• **Directions for this task**
Copy only this range: the line with "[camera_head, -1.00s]" through the final line of the material, inclusive at both ends.
[Begin Source data]
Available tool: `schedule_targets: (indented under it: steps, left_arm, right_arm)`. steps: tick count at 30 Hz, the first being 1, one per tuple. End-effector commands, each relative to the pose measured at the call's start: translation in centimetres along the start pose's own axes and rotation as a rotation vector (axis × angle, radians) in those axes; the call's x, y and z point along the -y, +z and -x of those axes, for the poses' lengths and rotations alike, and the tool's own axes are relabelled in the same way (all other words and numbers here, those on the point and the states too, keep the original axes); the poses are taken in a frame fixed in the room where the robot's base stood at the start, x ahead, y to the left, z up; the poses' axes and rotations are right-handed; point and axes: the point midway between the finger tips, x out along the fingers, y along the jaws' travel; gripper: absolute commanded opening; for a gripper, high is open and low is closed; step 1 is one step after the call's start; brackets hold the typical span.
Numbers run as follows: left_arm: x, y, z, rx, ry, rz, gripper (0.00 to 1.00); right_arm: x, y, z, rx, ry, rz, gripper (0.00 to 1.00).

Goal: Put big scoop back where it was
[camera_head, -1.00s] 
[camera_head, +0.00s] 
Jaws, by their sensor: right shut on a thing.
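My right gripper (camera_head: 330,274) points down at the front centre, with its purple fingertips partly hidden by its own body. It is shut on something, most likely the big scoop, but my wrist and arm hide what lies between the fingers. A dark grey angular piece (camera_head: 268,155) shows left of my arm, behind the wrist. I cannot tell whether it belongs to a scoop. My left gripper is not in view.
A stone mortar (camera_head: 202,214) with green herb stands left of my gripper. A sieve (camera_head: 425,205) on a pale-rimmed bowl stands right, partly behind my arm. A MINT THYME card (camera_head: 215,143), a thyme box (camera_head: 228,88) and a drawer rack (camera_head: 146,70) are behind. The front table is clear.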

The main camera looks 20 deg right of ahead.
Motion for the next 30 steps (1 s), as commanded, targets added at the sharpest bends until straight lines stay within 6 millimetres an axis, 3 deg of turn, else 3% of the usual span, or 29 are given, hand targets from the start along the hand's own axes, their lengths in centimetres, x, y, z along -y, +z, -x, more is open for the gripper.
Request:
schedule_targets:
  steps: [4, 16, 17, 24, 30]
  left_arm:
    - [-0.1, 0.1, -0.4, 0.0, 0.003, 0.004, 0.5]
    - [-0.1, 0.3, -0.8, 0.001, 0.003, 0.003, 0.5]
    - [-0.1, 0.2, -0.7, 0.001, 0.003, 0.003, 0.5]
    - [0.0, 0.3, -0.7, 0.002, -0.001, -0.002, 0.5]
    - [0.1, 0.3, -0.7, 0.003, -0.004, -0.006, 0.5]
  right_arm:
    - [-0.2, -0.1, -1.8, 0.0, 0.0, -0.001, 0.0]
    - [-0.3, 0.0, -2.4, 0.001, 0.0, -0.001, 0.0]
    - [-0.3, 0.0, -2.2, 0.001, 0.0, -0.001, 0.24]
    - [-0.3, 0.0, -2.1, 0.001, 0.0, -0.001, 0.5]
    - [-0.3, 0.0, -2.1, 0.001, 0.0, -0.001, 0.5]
[End Source data]
• **Reply**
[camera_head, -1.00s] 
[camera_head, +0.00s] 
Jaws, by their sensor: right shut on a thing.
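My right gripper (camera_head: 330,274) points down at the front centre, with its purple fingertips partly hidden by its own body. It is shut on something, most likely the big scoop, but my wrist and arm hide what lies between the fingers. A dark grey angular piece (camera_head: 268,155) shows left of my arm, behind the wrist. I cannot tell whether it belongs to a scoop. My left gripper is not in view.
A stone mortar (camera_head: 202,214) with green herb stands left of my gripper. A sieve (camera_head: 425,205) on a pale-rimmed bowl stands right, partly behind my arm. A MINT THYME card (camera_head: 215,143), a thyme box (camera_head: 228,88) and a drawer rack (camera_head: 146,70) are behind. The front table is clear.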

The main camera looks 20 deg right of ahead.
Motion for the next 30 steps (1 s), as commanded, targets added at the sharpest bends until straight lines stay within 6 millimetres an axis, 3 deg of turn, else 3% of the usual span, or 29 are given, hand targets from the start along the hand's own axes, their lengths in centimetres, x, y, z along -y, +z, -x, more is open for the gripper.
Request:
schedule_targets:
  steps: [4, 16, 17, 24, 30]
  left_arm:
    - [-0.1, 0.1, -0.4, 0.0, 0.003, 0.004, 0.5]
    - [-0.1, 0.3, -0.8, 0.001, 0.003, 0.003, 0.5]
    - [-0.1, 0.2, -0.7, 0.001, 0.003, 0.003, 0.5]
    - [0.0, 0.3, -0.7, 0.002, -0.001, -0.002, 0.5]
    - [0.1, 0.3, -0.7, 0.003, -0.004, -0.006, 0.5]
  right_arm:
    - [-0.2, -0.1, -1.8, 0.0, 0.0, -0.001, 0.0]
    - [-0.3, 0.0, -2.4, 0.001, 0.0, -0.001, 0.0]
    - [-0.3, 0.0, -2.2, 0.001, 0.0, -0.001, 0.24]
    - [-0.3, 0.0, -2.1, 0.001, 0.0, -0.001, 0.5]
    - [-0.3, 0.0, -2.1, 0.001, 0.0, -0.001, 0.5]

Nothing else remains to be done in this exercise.